▸ PROBLEM STATEMENT: For the data below, transcribe the part that opens with the line containing "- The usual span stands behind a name" and closes with the line containing "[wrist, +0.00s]", exactly and with no pictures.

(Dataset rows)
* * *

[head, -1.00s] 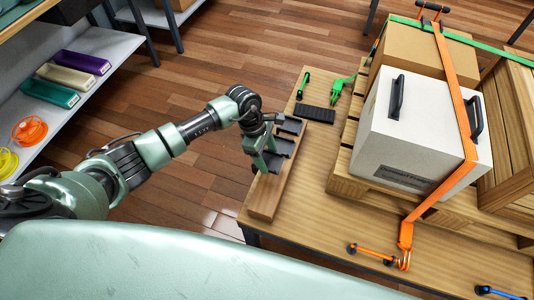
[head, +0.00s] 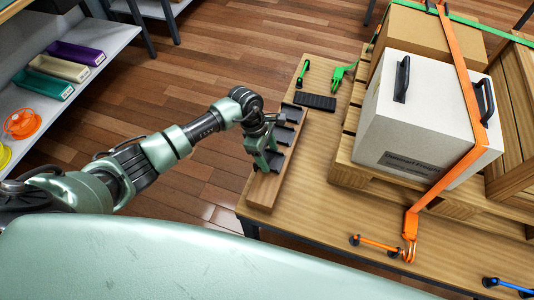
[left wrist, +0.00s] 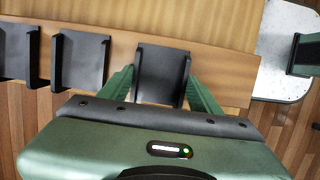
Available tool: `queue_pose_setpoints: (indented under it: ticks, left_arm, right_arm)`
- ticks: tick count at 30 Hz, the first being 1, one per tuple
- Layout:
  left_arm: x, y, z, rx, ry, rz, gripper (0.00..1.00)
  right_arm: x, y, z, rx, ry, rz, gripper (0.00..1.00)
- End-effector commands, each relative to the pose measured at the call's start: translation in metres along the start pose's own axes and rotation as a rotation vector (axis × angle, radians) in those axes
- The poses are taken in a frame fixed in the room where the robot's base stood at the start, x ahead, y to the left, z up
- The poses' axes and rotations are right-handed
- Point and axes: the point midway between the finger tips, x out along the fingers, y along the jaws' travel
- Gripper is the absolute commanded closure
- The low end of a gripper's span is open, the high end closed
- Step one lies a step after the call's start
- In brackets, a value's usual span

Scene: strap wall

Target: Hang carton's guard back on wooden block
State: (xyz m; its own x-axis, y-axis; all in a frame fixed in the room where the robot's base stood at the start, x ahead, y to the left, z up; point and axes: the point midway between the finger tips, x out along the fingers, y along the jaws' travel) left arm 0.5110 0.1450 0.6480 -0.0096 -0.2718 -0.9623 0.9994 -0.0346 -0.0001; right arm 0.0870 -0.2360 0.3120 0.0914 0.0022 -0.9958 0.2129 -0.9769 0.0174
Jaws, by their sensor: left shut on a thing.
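The wooden block (head: 263,193) is a long bar lying along the table's left edge, also in the left wrist view (left wrist: 225,77). My left gripper (head: 266,162) is at its near part, shut on a black guard (left wrist: 160,75); in the left wrist view the green fingers sit on either side of this guard. The guard is against the block; I cannot tell whether it hangs there freely. Two more black guards (left wrist: 82,60) (left wrist: 18,55) sit in a row beside it on the block. The brown carton (head: 420,35) stands on the pallet at the back.
A white case (head: 415,125) with black handles stands on the pallet (head: 355,175) under an orange strap (head: 462,90). A black ribbed strip (head: 315,102), a green buckle (head: 340,73) and an orange ratchet (head: 378,245) lie on the table (head: 310,205). The table's front middle is clear.

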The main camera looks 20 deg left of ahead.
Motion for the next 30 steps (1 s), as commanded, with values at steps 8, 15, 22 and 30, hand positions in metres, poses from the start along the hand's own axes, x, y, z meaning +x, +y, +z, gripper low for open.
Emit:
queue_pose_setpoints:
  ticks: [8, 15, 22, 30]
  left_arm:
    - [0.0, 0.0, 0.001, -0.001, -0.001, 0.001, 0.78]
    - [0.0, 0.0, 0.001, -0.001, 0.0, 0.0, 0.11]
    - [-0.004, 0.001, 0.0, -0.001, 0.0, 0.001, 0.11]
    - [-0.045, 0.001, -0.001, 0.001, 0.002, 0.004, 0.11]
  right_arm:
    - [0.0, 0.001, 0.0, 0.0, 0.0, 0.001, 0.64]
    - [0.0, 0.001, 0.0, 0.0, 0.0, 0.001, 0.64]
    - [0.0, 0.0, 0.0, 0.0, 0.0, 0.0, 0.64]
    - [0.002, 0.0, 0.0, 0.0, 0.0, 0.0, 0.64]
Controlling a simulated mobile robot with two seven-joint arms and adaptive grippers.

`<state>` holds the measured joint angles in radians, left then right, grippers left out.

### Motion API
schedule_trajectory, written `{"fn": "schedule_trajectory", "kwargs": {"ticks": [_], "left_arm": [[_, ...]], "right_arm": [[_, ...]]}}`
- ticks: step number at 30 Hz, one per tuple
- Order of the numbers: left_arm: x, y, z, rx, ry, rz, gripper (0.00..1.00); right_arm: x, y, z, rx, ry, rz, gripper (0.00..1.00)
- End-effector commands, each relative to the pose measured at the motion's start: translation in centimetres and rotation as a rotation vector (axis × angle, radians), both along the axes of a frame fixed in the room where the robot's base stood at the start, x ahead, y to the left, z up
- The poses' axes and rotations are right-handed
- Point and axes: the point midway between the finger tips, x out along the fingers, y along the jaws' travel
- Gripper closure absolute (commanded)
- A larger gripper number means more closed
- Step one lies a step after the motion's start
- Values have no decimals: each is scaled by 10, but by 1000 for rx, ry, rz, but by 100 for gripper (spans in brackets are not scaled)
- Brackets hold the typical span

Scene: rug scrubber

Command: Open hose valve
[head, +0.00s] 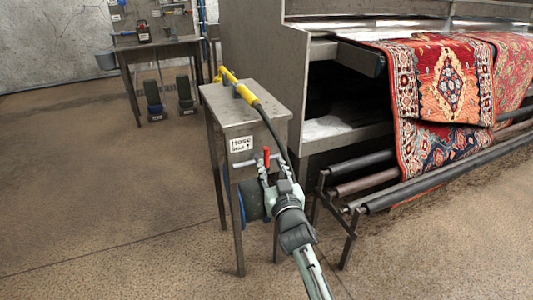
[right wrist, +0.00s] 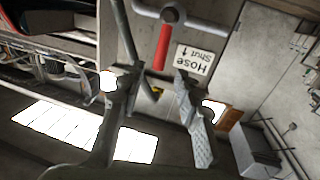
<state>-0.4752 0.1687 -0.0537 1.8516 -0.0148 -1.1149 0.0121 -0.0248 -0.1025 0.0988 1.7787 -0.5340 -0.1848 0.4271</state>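The hose valve has a red lever (head: 266,157) on a grey pipe on the front of a metal stand (head: 240,112). The lever points up in the head view, below a white label (head: 242,144) that reads "Hose Shut" with an arrow. My right gripper (head: 272,168) is in front of the valve with its fingers apart. In the right wrist view, the red lever (right wrist: 162,47) reaches toward the gap between the open fingertips (right wrist: 158,78). I cannot tell whether a finger touches it. My left gripper is not in view.
A yellow spray wand (head: 238,87) lies on the stand, its dark hose running down past the valve. A blue reel (head: 252,200) is beneath. At right, rugs (head: 440,85) hang from a machine with rollers (head: 430,180). The floor at left is clear up to a workbench (head: 155,44).

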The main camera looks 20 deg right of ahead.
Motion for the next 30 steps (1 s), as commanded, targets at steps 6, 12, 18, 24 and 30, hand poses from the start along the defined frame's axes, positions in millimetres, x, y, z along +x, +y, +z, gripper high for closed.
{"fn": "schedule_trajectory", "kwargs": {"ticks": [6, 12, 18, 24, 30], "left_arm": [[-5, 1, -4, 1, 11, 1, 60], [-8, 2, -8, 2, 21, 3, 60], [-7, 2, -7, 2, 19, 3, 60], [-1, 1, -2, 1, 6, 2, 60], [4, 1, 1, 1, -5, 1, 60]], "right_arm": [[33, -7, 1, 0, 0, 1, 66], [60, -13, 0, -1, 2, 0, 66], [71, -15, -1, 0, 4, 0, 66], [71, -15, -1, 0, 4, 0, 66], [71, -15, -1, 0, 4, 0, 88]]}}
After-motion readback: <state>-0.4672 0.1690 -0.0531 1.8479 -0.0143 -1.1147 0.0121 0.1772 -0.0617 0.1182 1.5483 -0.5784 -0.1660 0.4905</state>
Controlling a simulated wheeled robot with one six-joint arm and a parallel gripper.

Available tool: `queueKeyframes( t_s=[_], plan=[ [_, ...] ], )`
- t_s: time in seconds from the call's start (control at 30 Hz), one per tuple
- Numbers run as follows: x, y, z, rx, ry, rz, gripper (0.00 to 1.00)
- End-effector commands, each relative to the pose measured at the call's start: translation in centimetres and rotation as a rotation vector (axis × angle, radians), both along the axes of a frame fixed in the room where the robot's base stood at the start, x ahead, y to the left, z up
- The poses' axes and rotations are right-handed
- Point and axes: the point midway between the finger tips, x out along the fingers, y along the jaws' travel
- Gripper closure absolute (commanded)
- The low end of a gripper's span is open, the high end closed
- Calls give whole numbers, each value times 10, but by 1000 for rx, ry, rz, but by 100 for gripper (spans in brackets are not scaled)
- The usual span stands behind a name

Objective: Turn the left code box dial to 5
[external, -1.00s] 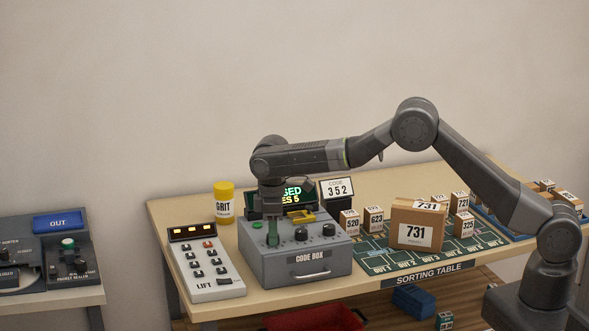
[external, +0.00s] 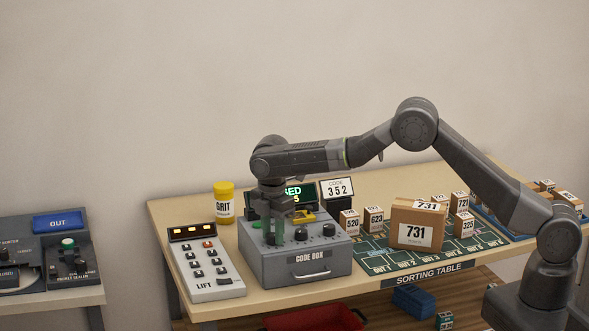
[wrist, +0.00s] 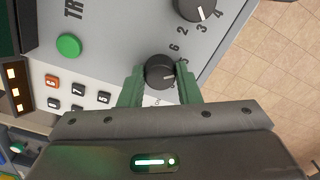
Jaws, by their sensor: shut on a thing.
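The grey code box (external: 318,262) sits on the sorting table with several black dials on its top. My gripper (external: 274,232) points down at the left dial. In the wrist view, my green fingers (wrist: 159,84) are shut on the sides of the left dial (wrist: 157,68). The dial's white pointer mark points to the right and slightly down in that view. Most of its number ring is hidden by the fingers; a 6 shows just above right of it. The middle dial (wrist: 194,8) shows at the top. A card (external: 338,189) behind the box reads CODE 352.
A green button (wrist: 68,45) is on the box top. The lift keypad (external: 206,265) stands left of the box and a yellow-lidded grit jar (external: 224,203) behind it. A carton marked 731 (external: 417,224) and smaller boxes are on the right. The display (external: 296,195) is partly hidden by my gripper.

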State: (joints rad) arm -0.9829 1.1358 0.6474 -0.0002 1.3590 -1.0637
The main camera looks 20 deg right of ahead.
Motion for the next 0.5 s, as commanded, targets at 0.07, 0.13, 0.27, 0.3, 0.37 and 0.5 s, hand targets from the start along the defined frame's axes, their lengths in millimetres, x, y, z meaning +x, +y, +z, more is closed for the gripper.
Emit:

* * *

▸ REPLY:
- The usual span stands behind a name

Objective: Turn the left code box dial to 5
[external, -1.00s] 
[external, +0.00s] 
[wrist, +0.00s] 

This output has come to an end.